Fuqua’s Brooklyn finest film of the new year
Director Antoine Fuqua (Training Day) and first-time screenwriter Michael C. Martin pull off an interesting feat with their gripping film Brooklyn’s Finest. They take tired cop film conventions and make them all seem fresh once more by injecting them with a sense of grit and realism that immediately sets this movie apart from others in the genre. Reminiscent of the hard-edged cinema of the 1970s, Finest is a character study of three cops – each of them at their breaking point – whose lives converge in unexpected and tragic ways.

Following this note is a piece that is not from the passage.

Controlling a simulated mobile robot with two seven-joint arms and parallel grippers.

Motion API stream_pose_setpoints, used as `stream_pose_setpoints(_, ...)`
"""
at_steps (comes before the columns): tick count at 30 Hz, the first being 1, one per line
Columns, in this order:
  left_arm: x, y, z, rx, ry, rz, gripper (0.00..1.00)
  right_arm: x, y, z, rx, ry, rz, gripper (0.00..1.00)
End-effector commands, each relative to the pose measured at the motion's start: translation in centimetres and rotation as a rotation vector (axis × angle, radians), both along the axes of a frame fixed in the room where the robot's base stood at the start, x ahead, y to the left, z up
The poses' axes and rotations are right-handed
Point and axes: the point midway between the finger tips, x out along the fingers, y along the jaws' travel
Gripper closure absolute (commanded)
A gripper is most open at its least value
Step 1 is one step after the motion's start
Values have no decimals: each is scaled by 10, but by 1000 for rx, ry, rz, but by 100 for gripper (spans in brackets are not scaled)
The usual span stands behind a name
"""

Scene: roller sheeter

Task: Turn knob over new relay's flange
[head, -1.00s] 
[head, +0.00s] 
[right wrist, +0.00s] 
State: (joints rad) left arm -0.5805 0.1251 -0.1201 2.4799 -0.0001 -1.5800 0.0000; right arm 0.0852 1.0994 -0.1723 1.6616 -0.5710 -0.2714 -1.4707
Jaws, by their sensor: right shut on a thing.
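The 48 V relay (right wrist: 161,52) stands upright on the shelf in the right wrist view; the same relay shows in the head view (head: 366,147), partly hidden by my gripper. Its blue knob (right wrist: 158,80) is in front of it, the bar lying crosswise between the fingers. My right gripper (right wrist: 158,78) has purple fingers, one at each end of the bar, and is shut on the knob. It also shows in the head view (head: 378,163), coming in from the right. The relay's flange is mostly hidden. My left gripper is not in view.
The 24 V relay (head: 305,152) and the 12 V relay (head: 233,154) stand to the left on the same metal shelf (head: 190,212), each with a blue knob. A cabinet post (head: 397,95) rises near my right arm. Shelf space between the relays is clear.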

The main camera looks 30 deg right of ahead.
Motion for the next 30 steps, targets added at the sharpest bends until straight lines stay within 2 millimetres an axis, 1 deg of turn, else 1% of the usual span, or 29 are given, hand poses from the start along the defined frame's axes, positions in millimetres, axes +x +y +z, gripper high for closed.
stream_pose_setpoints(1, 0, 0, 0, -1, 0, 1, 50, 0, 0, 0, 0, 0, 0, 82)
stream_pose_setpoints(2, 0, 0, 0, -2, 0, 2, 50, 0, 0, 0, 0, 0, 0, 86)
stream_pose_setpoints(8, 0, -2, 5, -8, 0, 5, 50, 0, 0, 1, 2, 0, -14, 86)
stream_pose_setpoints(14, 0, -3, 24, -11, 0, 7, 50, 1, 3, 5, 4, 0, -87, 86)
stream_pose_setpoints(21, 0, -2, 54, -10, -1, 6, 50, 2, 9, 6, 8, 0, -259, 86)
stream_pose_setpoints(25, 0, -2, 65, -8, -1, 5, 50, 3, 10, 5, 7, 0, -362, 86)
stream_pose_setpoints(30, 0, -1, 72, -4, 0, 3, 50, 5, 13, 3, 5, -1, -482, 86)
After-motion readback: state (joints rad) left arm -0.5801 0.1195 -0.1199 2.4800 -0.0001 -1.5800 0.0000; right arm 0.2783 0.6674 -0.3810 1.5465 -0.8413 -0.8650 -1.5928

Eddie (Richard Gere) is one week from retirement and he makes no effort to hide the fact that’s he’s burnt out and disillusioned. Sal (Ethan Hawke) is deep in debt and desperate to get his family a new home, going so far as considering pocketing drug money whenever it crosses his path. Tango (Don Cheadle) is deep undercover and has been there so long he’s starting to sympathize with those he’s suppose to bring in, especially Caz (Wesley Snipes), a recently released con who his superiors have targeted.

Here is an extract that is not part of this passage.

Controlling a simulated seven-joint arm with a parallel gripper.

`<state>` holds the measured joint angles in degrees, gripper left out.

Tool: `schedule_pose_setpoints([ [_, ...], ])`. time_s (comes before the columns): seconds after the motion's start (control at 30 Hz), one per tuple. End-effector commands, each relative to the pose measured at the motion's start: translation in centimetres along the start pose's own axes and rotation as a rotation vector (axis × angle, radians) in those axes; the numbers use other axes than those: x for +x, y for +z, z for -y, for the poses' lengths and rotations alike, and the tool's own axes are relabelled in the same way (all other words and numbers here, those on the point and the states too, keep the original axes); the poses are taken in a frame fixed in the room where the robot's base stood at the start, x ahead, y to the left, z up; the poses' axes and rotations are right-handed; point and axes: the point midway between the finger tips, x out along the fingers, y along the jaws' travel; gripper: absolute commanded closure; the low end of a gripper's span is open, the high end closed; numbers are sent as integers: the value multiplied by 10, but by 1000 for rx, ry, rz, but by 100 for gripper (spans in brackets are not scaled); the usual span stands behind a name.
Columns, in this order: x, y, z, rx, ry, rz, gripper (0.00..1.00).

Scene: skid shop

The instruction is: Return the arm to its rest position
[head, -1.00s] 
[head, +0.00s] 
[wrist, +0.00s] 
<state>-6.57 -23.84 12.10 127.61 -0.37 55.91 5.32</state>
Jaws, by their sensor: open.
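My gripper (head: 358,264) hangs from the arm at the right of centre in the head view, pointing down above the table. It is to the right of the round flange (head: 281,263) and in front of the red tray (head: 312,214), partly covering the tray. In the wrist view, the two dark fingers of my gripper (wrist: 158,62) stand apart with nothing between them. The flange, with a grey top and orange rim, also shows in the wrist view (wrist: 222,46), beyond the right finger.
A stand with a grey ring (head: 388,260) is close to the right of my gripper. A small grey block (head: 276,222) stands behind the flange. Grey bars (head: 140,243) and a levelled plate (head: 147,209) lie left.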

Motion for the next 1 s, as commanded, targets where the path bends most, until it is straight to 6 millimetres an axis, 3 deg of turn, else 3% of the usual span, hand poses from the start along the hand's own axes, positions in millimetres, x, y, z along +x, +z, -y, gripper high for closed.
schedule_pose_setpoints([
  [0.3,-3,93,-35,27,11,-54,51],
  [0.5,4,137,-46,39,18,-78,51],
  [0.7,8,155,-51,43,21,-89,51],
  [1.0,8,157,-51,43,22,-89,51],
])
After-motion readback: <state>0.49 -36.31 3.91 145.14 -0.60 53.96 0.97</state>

Shot on location during one of the hottest New York summers on record, Fuqua presents these mean streets as sordid locales where life is cheap, death is common and deception a means to survival. The four principals leave nothing on the table, investing their characters with a degree of desperation that’s palpable. These four actors elicit our sympathy and the emotional investment we have in them is immediate and lasts throughout the film. Credit Fuqua with steadily increasing the tension throughout, leading to a shattering, haunting climax. Edgy, daring and unafraid to examine complex moral issues, Brooklyn’s Finest is a welcome throwback to mature Hollywood filmmaking, making it the best film of the new year.